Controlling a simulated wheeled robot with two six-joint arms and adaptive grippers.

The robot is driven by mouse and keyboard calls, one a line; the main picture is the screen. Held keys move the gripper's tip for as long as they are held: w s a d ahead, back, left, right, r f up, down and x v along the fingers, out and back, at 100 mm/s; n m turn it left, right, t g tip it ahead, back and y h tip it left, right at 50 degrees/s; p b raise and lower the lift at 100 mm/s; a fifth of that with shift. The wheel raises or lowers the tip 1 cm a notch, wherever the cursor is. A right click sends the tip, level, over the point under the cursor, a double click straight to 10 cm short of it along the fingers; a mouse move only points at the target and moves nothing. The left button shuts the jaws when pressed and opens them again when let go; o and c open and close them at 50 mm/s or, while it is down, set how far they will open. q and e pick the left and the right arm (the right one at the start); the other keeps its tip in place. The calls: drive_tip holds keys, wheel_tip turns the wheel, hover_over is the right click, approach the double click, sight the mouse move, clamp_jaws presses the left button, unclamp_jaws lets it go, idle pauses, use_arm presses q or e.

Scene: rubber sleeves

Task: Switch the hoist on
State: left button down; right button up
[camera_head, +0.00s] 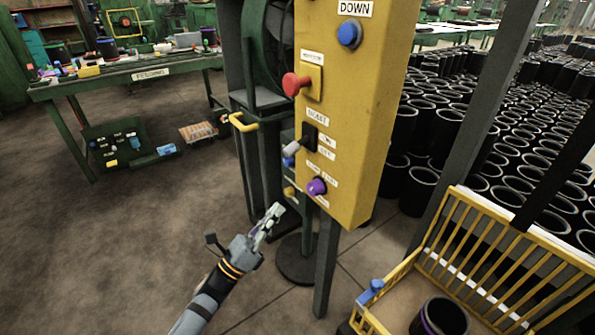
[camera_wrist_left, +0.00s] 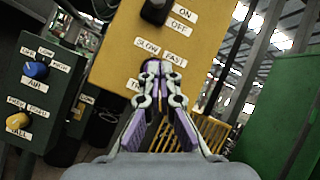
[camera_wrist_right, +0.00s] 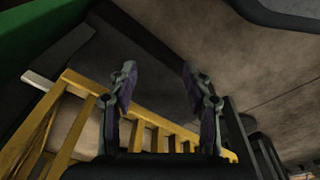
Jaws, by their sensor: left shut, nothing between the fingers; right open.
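The yellow control box (camera_head: 355,100) stands on posts in the head view. Its hoist switch (camera_head: 309,137) is a black plate with a lever sticking out, beside ON and OFF labels; I cannot tell its position. The switch also shows at the top edge of the left wrist view (camera_wrist_left: 157,10), partly cut off. My left gripper (camera_head: 274,214) is shut and empty, below and left of the switch, apart from it. In the left wrist view its fingertips (camera_wrist_left: 162,72) overlap the box below the SLOW and FAST labels. My right gripper (camera_wrist_right: 159,82) is open and empty, outside the head view.
The box also carries a red mushroom button (camera_head: 292,84), a blue DOWN button (camera_head: 349,34) and a purple knob (camera_head: 316,187). A green box with blue and yellow knobs (camera_wrist_left: 35,70) is at its left. A yellow railed crate (camera_head: 450,235) stands lower right.

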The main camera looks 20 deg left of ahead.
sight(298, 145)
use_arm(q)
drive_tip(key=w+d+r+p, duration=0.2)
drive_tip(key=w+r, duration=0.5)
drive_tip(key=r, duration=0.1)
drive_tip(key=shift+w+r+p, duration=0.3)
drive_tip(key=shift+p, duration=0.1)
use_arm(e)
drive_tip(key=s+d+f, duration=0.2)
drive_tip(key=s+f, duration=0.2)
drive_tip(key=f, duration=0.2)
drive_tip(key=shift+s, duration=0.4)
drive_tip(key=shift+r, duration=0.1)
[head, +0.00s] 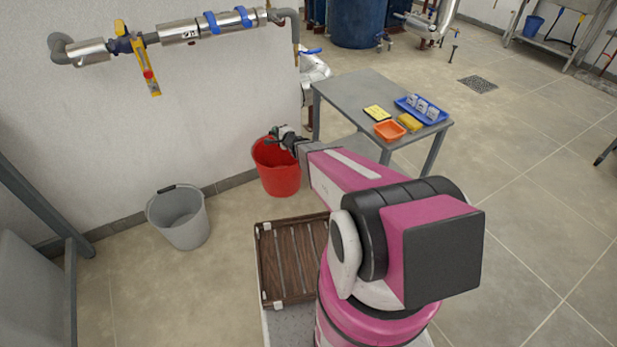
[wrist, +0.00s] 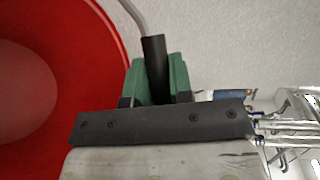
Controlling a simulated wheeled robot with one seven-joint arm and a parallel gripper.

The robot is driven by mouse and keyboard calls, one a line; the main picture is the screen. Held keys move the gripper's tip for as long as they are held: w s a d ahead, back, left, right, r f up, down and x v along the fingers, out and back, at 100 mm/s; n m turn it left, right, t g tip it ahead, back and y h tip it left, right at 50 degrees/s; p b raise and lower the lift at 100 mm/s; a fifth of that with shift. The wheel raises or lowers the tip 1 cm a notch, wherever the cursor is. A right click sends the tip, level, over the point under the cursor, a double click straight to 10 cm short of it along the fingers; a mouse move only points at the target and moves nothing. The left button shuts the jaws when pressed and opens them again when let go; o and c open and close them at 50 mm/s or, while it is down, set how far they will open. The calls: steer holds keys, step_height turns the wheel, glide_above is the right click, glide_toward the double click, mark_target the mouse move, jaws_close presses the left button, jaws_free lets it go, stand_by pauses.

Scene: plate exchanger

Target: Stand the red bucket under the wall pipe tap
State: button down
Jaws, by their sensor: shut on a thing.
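The red bucket (head: 279,178) is upright near the wall, and its side and inside fill the left of the wrist view (wrist: 90,60). My gripper (head: 286,137) is at the bucket's rim and is shut on its handle. In the wrist view the handle's black grip (wrist: 154,58) is between the green finger pads of my gripper (wrist: 157,82). The wall pipe's tap (head: 297,54), with a blue lever, points down above and slightly right of the bucket in the head view. I cannot tell whether the bucket's base touches the floor.
A grey bucket (head: 180,218) stands on the floor by the wall, left. A grey table (head: 350,88) with a blue tray (head: 432,119), an orange container (head: 389,131) and yellow items is close right of the bucket. A brown slatted crate (head: 290,262) is nearer me.

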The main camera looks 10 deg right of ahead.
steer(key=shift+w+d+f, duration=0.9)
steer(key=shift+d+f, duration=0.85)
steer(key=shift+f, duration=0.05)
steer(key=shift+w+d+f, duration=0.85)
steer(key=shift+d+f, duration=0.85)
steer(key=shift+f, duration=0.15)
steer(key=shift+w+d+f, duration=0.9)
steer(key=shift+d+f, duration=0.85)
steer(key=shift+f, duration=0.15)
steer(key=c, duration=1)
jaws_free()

> **WHAT THE EXERCISE ASKS**
Repeat exactly the part that opens with the line containing "Task: Switch the hoist on" and closes with the line containing "Controlling a simulated wheeled robot with one". Include both end lines, and drop the pictures.

> **THE REPLY**
Task: Switch the hoist on
State: left button down; right button up
[camera_head, +0.00s] 
[camera_wrist_left, +0.00s] 
[camera_wrist_right, +0.00s] 
Jaws, by their sensor: left shut, nothing between the fingers; right open.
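The yellow control box (camera_head: 355,100) stands on posts in the head view. Its hoist switch (camera_head: 309,137) is a black plate with a lever sticking out, beside ON and OFF labels; I cannot tell its position. The switch also shows at the top edge of the left wrist view (camera_wrist_left: 157,10), partly cut off. My left gripper (camera_head: 274,214) is shut and empty, below and left of the switch, apart from it. In the left wrist view its fingertips (camera_wrist_left: 162,72) overlap the box below the SLOW and FAST labels. My right gripper (camera_wrist_right: 159,82) is open and empty, outside the head view.
The box also carries a red mushroom button (camera_head: 292,84), a blue DOWN button (camera_head: 349,34) and a purple knob (camera_head: 316,187). A green box with blue and yellow knobs (camera_wrist_left: 35,70) is at its left. A yellow railed crate (camera_head: 450,235) stands lower right.

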The main camera looks 20 deg left of ahead.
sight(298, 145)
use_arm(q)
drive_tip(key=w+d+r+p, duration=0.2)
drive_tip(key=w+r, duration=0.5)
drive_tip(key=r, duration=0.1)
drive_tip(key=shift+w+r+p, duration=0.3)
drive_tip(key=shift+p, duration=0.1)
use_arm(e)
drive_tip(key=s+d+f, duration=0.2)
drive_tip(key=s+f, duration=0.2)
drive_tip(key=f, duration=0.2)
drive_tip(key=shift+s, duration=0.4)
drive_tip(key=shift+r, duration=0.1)
[head, +0.00s] 
[wrist, +0.00s] 
Controlling a simulated wheeled robot with one seven-joint arm and a parallel gripper.

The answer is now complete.